MacPhail's proposal made sense, but the Marlins nixed it. MLB could still intervene, but as of tonight they haven't -- this seems to be typical indecision for baseball executive types, the same indecision that has the Expos listed as "Expos" on the draft schedules that have been released for 2005, not knowing where they'll play, though it makes absolutely total sense for them to be based at RFK Stadium in Washington while a new stadium is built for them in downtown DC. Presuming this happens, tonight's game was the last the Cubs will ever play in Montreal, after thirty-five years of colorful history, including a game in 1969 in which Ernie Banks was deprived of a home run on a rainy night in which the umpires ruled that the ball went under the chain-link fence that was then the outfield wall at Le Parc Jarry, the charming city park in which the Expos played -- I went there in 1976, and the most notable things about it, other than the swimming pool beyond right field (into which players occasionally homered, long before there was a pool at the BOB in Phoenix), was the aluminum seats off which foul balls clanged all night, and the fact that home plate faced northwest, which meant in the peak of summer, night games often had delayed starts due to the setting sun being in the batter's eyes.

Man, have I digressed tonight. Nostalgia, don'tcha love it?

Anyway, there is absolutely no contingency plan for making up an entire series that might be postponed this late in the season, especially one with playoff implications for both teams. MLB certainly doesn't want a scenario where they'd have to play these games after October 3, have all of them mean something, and have to postpone the entire postseason schedule for up to three days.
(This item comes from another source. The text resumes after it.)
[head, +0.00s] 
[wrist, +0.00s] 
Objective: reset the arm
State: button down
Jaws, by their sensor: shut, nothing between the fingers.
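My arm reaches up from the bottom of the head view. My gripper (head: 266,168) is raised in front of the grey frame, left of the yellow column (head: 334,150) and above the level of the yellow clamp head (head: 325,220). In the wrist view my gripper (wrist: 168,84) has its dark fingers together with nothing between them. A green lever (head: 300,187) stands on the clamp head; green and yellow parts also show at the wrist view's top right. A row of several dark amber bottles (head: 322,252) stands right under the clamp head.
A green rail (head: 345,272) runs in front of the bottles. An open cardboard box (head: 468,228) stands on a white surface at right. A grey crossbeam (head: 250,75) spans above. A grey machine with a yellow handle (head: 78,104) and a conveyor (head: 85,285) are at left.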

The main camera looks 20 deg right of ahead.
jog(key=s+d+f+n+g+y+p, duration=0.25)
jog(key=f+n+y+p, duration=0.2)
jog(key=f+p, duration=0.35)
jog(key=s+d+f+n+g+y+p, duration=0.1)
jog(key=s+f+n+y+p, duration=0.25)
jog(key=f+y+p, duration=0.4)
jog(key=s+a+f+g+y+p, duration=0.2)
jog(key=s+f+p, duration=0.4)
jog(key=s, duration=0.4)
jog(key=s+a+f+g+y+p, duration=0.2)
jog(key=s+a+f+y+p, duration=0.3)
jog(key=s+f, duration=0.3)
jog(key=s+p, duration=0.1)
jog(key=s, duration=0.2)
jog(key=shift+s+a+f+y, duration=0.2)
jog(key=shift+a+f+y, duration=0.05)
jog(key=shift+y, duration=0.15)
Last year, with Hurricane Isabel bearing down on the mid-Atlantic states, the Orioles and Yankees attempted to play a game at Camden Yards in a driving wind and rainstorm, with the result being a 1-1 tie and the game having to be replayed a week later as part of a doubleheader in New York.

This fiasco is probably a reason why the clubs and MLB are trying to find a way to play all six Cubs/Marlins games this year with a minimum of disruption to both teams. But for now, we wait.

Meantime, Kerry Wood rebounded from what might have been the worst start of his career, to throw eight lights-out innings against the Expos, working his way out of several jams with 11 strikeouts, though he was gassed after throwing 119 pitches. The Cubs also couldn't get any offense going either, despite seven hits, as the Expos turned two double plays, and also benefitted from today's Alou Baserunning Screwup -- it's fascinating to watch the new and interesting ways in which Moises gets himself caught off base. Today, he was picked off first with two out in the seventh. Apparently, either he hasn't noticed the presence of new baserunning coach Vince Coleman, or he has chosen to ignore him completely. This must have been hard for him to do -- the two of them were sitting right next to each other at the ball-signing event that my son Mark and I attended on August 11.

Speaking of Mark, he and two of his school friends came to watch today's ABC-7 11 am news, a little treat for them before the first day of fourth grade starts next week.

And, perhaps we still will all be treated to a game of "bonus baseball" next weekend when the Marlins visit Chicago. There was even a suggestion in the Cubs newsgroup that such a game be opened to $10 general admission tickets -- a lovely thought, but that would probably cause a riot at Clark & Addison.

There is precedent for moving games to Chicago from another city -- in 1991, a 55-ton slab of concrete fell off at Olympic Stadium in Montreal, forcing the Expos to play their last 13 games on the road. Among them were two games moved at the last minute to Wrigley Field, played as a doubleheader on September 22, swept by the Expos. If memory serves, all tickets were sold on a general-admission basis for that date, and attendance in those less trendy days was 16,061.

That, of course, wouldn't happen today, and so a conventional doubleheader, played on a date that's already sold out, is the best way to go. Let's hope the MLB honchos figure this out tomorrow, before South Florida is evacuated in advance of what appears to be the very dangerous Hurricane Frances arrives.